Post upgrade, Supervisor stuck in "Configuring" because it cannot configure the Core Supervisor Services.

book

Article ID: 373329

calendar_today

Updated On:

Products

VMware vSphere with Tanzu

Issue/Introduction

1. The supervisor cluster status shows "configuring" in vSphere UI under workload management.

2. All the pods and service inside the supervisor are up and running.

3. On running the command "kubectl get ns", the following namespaces: vmware-system-capw, vmware-system-pkgs, vmware-system-tkg and vmware-system-ucs are stuck in "terminating" state. 
(Note: They will not be in deleting state if its a fresh deployment) 

4. No finalizers are associated to any API resources associated with these namespaces and neither any resource is stuck in "deleting".
(Note: They will not be in deleting state if its a fresh deployment) 

5. No HTTP or HTTPS proxy is configured for the supervisor or the vCenter server itself.

6. On describing the namespace stuck in "terminating" it complains of not being able to call out webhooks as below
(Note: They will not be in deleting state if its a fresh deployment) 
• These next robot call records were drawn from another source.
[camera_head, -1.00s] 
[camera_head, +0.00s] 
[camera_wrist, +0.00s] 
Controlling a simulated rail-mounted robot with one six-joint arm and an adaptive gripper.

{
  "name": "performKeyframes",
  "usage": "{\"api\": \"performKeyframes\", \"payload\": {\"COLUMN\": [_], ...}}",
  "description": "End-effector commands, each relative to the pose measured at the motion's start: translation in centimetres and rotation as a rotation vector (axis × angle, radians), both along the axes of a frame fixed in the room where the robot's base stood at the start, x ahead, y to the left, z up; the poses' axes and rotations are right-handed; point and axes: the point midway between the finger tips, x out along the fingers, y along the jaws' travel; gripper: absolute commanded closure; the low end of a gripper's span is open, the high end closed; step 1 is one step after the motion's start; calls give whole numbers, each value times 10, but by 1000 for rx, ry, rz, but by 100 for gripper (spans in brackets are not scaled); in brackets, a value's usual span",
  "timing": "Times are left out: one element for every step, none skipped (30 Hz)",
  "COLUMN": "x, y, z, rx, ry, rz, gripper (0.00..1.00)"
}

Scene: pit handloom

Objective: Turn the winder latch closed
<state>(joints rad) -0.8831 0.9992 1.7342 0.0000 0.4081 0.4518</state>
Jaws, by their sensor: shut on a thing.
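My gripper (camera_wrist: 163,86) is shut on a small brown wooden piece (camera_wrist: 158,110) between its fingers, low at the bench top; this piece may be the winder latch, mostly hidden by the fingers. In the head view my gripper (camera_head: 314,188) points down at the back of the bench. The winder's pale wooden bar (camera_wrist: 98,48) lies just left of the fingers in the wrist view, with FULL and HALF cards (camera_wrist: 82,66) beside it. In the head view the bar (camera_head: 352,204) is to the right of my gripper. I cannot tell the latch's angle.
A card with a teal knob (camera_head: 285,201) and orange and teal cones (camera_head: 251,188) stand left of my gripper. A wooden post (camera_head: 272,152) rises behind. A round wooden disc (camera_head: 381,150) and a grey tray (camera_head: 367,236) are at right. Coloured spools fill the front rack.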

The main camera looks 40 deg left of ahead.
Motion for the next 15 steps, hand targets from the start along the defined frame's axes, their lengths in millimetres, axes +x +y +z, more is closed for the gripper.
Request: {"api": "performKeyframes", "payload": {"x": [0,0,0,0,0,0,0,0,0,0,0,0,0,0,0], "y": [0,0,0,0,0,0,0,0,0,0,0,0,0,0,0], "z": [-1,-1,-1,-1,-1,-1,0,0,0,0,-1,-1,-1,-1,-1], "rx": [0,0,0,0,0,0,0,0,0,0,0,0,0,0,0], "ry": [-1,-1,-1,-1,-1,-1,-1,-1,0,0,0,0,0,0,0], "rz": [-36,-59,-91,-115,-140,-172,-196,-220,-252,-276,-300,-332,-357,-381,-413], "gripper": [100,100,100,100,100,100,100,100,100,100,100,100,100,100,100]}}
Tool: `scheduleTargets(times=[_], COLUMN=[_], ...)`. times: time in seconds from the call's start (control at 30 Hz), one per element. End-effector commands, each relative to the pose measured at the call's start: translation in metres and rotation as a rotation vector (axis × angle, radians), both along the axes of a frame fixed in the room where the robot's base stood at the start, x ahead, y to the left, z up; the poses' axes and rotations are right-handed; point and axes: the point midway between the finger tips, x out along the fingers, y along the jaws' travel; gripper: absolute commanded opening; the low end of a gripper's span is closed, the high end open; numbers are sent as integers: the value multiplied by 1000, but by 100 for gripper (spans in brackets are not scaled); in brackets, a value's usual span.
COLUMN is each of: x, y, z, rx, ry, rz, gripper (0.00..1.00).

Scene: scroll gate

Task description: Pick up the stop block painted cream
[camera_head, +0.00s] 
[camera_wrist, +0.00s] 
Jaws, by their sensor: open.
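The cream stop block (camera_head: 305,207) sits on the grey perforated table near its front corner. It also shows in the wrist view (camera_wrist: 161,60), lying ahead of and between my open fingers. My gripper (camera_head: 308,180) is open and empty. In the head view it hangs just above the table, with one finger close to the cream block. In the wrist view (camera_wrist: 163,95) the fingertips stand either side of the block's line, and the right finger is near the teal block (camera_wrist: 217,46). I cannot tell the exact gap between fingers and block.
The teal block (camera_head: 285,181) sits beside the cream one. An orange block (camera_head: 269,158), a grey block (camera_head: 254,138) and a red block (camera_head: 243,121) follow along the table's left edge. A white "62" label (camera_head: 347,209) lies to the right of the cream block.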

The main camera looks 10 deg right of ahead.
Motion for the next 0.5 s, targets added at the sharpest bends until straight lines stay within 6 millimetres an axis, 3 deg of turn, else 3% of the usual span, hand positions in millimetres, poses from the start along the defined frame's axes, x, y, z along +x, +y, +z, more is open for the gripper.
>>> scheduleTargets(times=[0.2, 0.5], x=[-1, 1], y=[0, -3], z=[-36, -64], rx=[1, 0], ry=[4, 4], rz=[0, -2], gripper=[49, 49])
NamespaceDeletionContentFailure              True      ContentDeletionFailed   Failed to delete all resource types, 4 remaining: Internal error occurred: failed calling webhook "capi.validating.tanzukubernetescluster.run.tanzu.vmware.com": failed to call webhook: Post "https://vmware-system-tkg-webhook-service.vmware-system-tkg.svc:443/capi-validate?timeout=10s": service "vmware-system-tkg-webhook-service" not found, Internal error occurred: failed calling webhook "capi.validating.tanzukubernetescluster.run.tanzu.vmware.com": failed to call webhook: Post "https://vmware-system-tkg-webhook-service.vmware-system-tkg.svc:443/capi-validate?timeout=10s": service "vmware-system-tkg-webhook-service" not found, Internal error occurred: failed calling webhook "capi.validating.tanzukubernetescluster.run.tanzu.vmware.com": failed to call webhook: Post "https://vmware-system-tkg-webhook-service.vmware-system-tkg.svc:443/capi-validate?timeout=10s": service "vmware-system-tkg-webhook-service" not found, Internal error occurred: failed calling webhook "utkg.clusterclass.validating.clusterclass.run.tanzu.vmware.com": failed to call webhook: Post "https://vmware-system-tkg-webhook-service.vmware-system-tkg.svc:443/utkg-clusterclass-validate-cluster-x-k8s-io-v1beta1-clusterclass?timeout=10s": service "vmware-system-tkg-webhook-service" not found.

 

7. Per wcp, it is unable to see the supervisor service package in packageInstalls which stalls the upgrade and the supervisor stays stuck in "configuring"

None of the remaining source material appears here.